Secara umum evaluasi atas perencanaan pembangunan dilaksanakan pada tiga
hal yaitu tingkat kebijakan, pelaksanaan dan hasil perencanaan. Lingkup yang
harus dilakukan evaluasi adalah RPJP, RPJMD/Renstra SKPD dan RKPD/Renja SKPD.
|
RPJMD |
Kali ini kita akan mencoba menyandingkan antara
permendagri 54 tahun 2010 tentang Pelaksanaan Peraturan Pemerintah Nomor 8
Tahun 2008 Tentang Tahapan, Tatacara Penyusunan, Pengendalian, Dan Evaluasi
Pelaksanaan Rencana Pembangunan Daerah dengan Permenpan 29 tahun 2010 tentang
Pedoman Penyusunan Penetapan Kinerja dan Pelaporan Akuntabilitas Kinerja
Instansi Pemerintah. Permendagri 54 Tahun 2010 mengatur perencanaan pembangunan
daerah, mulai dari RPJPD hingga Renja dengan sangat mendetail. Kita bisa menikmati
penjelasan yang lengkap dari mekanisme penyusunan dokumen tersebut hingga
teknis formulir-formulir yang harus diisi. Karena detailnya permendagri ini
bisa mencapai lebih dari lima ratus halaman. Selain tata cara penyusunannya
permendagri ini juga mengatur masalah pengendalian da evaluasi perencanaan
pembangunan. Nah, pada tahap ini lah akan memunculkan pertanyaan tentang: apa
bedanya dengan LAKIP sebagaimana yang diamanatkan oleh Kementerian PAN dan RB
yang wajib disusun tiap tahun?.
|
Lakip |
Tulisan ini pun sebenarnya diinspirasi oleh pertanyaan
seorang rekan yang menanyakan tentang apa bedanya Laporan Akuntabilitas Kinerja
Instansi Pemerintah (LAKIP) dengan evaluasi RPJMD. LAKIP adalah bagian dari
sebuah sistem AKIP yang dimulai dari tahap perencanaan hingga
pertanggungjawaban. Sejarah SAKIP ditandai dengan lahirnya inpres nomor 7 tahun
1999 hingga kemudian muncul SK LAN 239 Tahun 2003 dan Permenpan 29 Tahun 2010.

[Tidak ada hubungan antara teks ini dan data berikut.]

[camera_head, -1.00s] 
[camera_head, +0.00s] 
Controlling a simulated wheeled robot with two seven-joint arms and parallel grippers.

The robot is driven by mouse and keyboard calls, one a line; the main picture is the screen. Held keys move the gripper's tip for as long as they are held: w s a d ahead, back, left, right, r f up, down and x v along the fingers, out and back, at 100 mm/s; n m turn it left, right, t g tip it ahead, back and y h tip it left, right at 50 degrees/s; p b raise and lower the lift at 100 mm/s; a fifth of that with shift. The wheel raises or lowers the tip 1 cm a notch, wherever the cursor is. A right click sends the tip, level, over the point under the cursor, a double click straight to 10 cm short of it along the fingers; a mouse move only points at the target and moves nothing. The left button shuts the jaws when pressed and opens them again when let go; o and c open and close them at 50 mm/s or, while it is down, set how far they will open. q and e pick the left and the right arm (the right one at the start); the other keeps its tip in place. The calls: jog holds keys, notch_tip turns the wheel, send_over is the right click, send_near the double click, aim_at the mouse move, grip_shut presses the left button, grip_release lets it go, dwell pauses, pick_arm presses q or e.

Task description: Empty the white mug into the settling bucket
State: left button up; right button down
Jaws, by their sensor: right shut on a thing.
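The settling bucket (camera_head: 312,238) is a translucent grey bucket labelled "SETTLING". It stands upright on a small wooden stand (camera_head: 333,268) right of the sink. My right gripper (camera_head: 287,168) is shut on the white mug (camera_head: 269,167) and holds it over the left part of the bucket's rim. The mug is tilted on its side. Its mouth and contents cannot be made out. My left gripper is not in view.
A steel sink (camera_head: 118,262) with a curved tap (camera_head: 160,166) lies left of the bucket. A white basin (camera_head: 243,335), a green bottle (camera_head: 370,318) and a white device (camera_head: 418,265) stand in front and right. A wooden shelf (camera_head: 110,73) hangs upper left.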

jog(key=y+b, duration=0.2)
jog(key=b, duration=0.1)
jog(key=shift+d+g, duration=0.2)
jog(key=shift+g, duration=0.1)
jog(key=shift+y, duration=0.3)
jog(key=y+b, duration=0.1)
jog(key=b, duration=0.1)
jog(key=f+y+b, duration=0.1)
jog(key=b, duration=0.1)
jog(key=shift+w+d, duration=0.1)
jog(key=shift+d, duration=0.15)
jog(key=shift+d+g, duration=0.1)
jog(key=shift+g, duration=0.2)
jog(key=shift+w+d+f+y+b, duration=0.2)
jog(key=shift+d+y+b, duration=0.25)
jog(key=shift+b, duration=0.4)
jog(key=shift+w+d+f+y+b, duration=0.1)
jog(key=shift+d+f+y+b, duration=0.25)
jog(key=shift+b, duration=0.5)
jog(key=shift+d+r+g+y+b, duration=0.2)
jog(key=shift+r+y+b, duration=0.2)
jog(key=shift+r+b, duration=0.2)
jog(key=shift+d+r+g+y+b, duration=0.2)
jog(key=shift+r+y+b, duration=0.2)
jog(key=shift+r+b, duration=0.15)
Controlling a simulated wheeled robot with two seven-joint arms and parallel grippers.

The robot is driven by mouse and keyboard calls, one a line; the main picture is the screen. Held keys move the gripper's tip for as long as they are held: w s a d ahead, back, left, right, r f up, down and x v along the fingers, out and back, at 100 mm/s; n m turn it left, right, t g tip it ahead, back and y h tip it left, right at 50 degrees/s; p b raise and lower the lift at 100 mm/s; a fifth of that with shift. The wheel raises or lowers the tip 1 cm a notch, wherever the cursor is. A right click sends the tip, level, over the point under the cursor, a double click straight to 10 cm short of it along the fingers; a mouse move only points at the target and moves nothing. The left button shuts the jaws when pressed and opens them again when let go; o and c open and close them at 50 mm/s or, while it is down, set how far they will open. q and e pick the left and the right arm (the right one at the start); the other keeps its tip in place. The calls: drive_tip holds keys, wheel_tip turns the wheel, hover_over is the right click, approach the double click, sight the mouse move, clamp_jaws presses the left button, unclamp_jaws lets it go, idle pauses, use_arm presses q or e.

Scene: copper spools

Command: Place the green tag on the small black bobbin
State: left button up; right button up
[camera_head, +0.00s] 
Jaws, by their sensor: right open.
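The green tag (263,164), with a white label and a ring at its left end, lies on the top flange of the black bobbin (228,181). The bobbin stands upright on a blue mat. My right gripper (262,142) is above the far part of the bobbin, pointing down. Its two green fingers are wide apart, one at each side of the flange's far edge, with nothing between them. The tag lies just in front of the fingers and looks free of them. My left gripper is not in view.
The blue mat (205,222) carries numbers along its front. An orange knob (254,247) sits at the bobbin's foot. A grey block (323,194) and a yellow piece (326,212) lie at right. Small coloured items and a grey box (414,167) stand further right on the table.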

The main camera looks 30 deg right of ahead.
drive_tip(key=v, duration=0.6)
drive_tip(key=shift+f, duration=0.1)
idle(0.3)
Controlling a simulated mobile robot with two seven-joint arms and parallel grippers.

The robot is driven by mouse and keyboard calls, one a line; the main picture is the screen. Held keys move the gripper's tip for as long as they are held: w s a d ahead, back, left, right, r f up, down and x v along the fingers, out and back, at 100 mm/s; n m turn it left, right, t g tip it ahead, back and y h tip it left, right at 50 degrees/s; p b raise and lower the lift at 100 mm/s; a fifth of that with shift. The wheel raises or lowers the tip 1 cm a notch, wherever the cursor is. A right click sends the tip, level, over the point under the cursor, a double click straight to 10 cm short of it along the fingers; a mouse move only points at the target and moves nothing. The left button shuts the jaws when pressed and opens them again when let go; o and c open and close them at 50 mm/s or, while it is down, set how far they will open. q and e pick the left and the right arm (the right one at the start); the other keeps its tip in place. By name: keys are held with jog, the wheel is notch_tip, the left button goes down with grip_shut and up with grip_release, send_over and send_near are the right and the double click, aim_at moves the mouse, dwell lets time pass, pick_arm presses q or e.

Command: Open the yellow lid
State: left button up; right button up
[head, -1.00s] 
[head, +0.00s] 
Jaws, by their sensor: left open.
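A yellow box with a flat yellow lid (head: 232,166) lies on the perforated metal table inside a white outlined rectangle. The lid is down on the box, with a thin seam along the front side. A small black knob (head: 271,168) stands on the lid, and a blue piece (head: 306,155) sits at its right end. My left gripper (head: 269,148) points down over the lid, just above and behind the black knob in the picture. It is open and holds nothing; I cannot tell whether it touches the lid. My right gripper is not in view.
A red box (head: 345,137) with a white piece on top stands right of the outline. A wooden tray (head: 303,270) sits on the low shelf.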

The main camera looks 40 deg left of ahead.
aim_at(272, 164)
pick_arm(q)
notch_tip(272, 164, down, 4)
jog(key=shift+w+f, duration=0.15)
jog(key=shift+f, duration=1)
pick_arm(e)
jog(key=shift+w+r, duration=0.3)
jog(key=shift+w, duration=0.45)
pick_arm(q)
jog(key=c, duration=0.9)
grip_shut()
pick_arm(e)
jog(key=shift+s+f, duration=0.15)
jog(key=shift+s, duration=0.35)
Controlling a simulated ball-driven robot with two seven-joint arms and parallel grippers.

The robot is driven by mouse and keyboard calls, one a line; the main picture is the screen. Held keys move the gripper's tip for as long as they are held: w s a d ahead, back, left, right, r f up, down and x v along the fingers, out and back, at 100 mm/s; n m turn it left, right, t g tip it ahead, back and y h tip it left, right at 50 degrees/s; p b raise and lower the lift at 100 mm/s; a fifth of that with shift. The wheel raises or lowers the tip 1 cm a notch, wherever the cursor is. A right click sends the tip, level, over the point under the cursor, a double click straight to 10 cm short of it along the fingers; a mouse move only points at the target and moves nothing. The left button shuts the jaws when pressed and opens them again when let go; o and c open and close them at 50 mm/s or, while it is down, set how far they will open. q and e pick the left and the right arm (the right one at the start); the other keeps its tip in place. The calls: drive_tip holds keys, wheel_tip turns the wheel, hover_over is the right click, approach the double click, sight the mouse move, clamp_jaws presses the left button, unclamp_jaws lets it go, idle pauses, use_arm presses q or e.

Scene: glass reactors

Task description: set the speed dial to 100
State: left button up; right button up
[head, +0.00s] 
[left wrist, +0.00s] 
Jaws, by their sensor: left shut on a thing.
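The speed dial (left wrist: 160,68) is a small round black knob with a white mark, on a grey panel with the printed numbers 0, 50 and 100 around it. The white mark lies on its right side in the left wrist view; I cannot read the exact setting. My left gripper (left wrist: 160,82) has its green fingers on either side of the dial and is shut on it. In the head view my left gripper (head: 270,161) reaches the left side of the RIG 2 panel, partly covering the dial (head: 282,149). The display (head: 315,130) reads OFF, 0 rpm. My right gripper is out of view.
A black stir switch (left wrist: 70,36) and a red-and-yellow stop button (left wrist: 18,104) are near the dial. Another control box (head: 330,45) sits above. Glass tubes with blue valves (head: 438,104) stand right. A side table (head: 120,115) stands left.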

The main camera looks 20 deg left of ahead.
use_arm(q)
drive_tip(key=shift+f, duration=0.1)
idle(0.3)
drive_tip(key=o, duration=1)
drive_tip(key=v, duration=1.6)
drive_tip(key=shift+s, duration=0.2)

Setali tiga uang dengan perubahan managemen keuangan sektor publik yang
mengharuskan instansi pemerintah untuk menyusun laporan keuangan berdasarkan
standar akuntansi pemerintah maka LAKIP pun bagian dari upaya perbaikan kinerja
pemerintah.
Kalau sebelumnya pertanggungjawaban lebih difokuskan pada aspek
pertanggungjawaban keuangan maka latar belakang dari lahirnya inpres nomor 7 tahun 1999 adalah adanya keharusan instansi pemerintah untuk dapat mempertanggunjawabkan
kinerjanya. Secara konsep sesungguhnya sangat bagus. Akuntabilitas kinerja
adalah bagian dari agenda new public management (NPM) yang juga dianut oleh
negara-negara maju. Namun, dalam implementasinya hingga saat ini masih
dipertanyakan manfaatnya.
Lalu, apa kaitan LAKIP dengan permendagri 54 Tahun 2010?
Permendagri 54 Tahun 2010 pada dasarnya adalah sebuah upaya untuk
menyempurnakan sistem perencanaan pembangunan daerah di negeri tercinta ini.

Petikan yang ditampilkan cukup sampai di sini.